# Provided information
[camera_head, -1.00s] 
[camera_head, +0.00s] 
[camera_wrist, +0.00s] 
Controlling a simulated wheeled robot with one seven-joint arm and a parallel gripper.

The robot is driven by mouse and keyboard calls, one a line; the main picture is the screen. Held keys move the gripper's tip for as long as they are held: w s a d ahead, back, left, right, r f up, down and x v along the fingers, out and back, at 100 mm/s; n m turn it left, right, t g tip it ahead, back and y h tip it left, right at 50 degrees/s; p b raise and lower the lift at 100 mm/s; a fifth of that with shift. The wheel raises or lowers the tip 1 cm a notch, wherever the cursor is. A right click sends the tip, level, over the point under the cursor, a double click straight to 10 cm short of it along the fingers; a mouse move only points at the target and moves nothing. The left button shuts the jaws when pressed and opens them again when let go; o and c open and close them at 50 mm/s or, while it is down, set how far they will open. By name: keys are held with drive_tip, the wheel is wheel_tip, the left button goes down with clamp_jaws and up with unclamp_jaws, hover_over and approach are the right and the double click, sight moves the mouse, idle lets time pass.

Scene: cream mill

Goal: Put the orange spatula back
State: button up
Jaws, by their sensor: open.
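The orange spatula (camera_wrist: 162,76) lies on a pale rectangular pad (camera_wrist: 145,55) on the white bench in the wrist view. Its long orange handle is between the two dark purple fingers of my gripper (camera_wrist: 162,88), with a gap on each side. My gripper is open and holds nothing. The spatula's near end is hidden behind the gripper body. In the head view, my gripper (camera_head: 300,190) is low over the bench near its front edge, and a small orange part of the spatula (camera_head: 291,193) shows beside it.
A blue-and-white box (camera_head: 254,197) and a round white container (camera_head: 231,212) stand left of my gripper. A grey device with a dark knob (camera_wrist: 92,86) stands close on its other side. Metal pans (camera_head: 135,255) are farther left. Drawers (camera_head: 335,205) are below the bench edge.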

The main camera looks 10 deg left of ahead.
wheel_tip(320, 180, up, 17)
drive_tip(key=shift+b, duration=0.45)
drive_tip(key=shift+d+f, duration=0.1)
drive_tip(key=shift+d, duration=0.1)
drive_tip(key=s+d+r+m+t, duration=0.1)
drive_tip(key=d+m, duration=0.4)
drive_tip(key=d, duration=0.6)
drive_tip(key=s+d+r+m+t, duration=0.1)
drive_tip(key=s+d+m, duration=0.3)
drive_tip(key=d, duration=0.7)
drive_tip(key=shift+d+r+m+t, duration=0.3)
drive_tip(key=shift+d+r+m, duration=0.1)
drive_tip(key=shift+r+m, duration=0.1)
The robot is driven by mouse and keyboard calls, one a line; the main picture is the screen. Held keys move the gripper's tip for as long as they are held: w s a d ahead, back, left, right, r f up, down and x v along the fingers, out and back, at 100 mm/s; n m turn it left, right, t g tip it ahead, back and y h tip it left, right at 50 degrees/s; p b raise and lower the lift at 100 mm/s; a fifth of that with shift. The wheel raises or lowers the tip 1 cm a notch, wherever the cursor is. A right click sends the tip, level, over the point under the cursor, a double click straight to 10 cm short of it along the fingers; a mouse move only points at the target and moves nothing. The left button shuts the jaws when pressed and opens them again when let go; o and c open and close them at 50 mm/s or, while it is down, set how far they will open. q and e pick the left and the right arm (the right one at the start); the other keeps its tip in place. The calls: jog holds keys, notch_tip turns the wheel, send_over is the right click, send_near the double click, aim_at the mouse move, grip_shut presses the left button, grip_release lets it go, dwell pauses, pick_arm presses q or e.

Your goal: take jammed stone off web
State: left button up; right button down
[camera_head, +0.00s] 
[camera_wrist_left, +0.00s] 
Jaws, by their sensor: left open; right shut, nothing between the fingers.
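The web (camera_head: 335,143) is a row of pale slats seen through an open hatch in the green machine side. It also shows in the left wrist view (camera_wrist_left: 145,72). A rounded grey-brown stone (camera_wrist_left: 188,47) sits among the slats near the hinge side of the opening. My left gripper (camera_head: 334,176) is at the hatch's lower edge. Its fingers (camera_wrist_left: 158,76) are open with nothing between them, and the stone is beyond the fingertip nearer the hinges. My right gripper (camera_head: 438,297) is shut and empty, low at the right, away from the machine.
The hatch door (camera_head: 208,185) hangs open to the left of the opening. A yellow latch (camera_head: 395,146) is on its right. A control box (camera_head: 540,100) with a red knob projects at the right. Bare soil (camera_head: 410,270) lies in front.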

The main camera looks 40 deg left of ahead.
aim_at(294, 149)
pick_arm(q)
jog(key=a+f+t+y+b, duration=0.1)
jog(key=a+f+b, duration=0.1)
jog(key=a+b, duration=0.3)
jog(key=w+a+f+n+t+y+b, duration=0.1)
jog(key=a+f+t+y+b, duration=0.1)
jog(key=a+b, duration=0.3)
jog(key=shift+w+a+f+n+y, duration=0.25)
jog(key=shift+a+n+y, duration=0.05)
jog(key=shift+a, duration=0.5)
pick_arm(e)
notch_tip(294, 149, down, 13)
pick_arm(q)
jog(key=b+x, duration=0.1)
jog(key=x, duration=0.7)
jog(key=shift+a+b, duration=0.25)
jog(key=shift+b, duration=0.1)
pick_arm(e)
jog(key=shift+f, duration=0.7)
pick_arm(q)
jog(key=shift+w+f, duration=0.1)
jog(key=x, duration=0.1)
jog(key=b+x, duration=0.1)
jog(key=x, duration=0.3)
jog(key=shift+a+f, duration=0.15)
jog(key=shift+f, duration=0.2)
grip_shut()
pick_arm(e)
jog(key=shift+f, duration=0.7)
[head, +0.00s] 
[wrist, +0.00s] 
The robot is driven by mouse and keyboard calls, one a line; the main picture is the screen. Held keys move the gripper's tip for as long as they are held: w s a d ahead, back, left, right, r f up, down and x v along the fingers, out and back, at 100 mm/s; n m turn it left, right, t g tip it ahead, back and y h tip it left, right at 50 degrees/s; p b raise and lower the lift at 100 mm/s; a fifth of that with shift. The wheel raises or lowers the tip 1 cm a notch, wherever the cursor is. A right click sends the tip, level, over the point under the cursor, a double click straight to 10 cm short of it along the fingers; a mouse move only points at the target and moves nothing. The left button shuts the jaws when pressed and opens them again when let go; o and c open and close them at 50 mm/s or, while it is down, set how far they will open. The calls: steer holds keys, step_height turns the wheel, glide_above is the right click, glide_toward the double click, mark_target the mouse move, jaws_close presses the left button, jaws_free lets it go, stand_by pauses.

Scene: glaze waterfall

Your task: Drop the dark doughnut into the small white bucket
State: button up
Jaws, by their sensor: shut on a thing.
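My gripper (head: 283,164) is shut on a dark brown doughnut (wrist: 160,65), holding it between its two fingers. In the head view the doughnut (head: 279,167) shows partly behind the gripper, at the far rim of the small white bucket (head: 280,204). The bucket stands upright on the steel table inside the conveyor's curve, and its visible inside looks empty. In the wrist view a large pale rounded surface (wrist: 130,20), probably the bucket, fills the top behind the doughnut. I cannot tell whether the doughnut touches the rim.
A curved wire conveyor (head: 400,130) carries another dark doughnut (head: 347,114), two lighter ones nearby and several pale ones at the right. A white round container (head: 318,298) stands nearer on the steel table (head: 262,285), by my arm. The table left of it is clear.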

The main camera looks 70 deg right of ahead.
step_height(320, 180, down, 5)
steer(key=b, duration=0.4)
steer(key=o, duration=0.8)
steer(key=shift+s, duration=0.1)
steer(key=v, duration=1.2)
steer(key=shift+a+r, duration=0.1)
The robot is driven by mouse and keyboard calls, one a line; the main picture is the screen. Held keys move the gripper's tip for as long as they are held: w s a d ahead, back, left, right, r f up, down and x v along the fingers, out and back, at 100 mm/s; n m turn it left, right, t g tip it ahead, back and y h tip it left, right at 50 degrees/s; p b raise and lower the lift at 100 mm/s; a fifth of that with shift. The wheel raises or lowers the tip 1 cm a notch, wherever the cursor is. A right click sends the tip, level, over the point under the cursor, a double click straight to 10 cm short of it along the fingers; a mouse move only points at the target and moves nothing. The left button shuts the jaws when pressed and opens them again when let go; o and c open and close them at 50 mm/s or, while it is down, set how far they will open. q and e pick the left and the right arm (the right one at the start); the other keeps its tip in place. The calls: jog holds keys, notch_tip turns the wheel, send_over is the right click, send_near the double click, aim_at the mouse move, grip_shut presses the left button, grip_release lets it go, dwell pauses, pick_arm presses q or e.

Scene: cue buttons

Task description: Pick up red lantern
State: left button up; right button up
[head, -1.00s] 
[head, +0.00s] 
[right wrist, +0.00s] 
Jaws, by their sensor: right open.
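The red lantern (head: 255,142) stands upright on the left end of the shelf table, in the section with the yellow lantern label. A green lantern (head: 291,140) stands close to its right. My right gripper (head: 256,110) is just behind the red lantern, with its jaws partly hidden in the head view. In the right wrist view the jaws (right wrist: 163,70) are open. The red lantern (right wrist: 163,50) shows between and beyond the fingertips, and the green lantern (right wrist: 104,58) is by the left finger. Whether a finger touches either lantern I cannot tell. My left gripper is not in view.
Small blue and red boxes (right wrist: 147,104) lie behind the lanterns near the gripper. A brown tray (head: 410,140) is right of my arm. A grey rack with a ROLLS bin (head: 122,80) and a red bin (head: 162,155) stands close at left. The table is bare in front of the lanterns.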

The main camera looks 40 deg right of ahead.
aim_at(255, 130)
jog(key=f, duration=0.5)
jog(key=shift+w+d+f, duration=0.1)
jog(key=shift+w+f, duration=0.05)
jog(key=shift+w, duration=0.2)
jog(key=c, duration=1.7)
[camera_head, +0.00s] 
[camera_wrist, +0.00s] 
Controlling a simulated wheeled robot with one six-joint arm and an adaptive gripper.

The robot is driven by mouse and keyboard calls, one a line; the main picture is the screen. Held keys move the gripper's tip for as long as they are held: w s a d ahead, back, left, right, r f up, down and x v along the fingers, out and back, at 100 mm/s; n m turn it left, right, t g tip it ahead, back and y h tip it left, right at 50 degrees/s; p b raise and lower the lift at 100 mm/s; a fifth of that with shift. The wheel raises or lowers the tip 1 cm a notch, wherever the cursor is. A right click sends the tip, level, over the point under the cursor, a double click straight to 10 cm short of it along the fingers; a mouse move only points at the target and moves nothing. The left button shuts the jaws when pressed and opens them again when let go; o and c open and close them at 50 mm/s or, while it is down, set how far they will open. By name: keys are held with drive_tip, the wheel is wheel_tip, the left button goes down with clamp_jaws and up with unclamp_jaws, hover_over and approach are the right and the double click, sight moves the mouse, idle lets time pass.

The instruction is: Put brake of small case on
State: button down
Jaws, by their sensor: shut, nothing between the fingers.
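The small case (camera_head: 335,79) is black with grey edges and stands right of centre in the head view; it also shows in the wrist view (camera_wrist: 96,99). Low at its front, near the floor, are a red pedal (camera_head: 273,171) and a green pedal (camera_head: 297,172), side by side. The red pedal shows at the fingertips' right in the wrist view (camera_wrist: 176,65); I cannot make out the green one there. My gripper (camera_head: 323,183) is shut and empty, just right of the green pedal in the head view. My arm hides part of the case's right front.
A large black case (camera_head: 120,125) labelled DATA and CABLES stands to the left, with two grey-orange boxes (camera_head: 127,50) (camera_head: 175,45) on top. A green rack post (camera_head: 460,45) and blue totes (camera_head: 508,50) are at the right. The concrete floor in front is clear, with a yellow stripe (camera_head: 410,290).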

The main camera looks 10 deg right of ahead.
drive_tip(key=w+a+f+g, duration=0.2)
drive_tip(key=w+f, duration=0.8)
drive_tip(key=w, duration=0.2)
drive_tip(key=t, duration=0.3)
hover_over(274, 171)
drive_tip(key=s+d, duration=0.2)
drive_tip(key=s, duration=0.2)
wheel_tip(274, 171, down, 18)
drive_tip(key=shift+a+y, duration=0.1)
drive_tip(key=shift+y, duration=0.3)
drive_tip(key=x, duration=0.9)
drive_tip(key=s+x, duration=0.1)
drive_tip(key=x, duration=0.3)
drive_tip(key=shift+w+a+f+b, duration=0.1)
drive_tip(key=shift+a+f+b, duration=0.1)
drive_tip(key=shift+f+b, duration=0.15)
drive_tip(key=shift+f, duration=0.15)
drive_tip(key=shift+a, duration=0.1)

# Direction
Quote the listing above, but only from the line that shows "Scene: cue buttons" through the line that shows "[right wrist, +0.00s]".

# Solution for this problem
Scene: cue buttons

Task description: Pick up red lantern
State: left button up; right button up
[head, -1.00s] 
[head, +0.00s] 
[right wrist, +0.00s] 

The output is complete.